Eric Schrock's Blog

Month: January 2005

Finally, Solaris 10 has been released! Go download it at:

For a litte trivia, the first Solaris 10 putback was on January 22, 2002. So you can imagine how
good it feels to see this out the door after 3 years of hard work. I’ve only been involved for the last year and a half, and I’m overwhelmed. Kudos to the entire Solaris team for putting together such an amazing OS.

P.S. Now that things have settled down a bit, and OpenSolaris is revving up, I
promise (once again) to increase my blog output.

To go along with today’s announcement (as well as associated press), we also recently provided buildable source to the OpenSolaris pilot participants. The ensuing “build race” has produced a number of very happy people, both inside and outside of Sun.

Check out Ben’s blog for a screenshot, as well as Dennis’s Blog. Dennis also put the screenshot front and center at blastwave. Very cool stuff!

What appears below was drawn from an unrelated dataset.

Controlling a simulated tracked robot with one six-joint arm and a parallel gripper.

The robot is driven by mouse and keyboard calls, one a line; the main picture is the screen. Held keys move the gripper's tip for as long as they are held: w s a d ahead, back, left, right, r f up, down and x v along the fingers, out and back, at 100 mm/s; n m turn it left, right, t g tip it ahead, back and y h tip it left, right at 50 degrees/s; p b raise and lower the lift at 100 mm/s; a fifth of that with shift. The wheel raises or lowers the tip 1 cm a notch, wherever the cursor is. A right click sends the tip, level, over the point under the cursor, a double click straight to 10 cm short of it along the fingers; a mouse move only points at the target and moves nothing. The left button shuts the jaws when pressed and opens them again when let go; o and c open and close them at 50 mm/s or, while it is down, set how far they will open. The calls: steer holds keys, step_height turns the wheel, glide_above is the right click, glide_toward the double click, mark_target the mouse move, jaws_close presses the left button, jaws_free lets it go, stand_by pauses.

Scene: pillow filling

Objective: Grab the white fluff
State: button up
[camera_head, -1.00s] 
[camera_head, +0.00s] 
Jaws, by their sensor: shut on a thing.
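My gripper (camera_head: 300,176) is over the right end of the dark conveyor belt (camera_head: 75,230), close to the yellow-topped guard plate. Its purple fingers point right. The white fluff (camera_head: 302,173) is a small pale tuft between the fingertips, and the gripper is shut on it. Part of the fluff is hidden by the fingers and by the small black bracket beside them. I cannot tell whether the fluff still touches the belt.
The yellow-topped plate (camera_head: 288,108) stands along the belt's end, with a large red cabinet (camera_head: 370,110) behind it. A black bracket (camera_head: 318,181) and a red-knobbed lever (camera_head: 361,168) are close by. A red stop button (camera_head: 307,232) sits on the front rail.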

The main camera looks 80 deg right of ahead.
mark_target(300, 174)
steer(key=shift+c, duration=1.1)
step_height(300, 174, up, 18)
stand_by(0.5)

More info will certainly be forthcoming, so check out the full list of OpenSolaris blogs over at It’s going to be a fun year.

Last week I announced our bootchart results. Dan continued with a sample of zone boot, as well as some interesting bugs that have been found already thanks to this tool. While we’re working on getting the software released, I thought I’d go into some of the DTrace implementation.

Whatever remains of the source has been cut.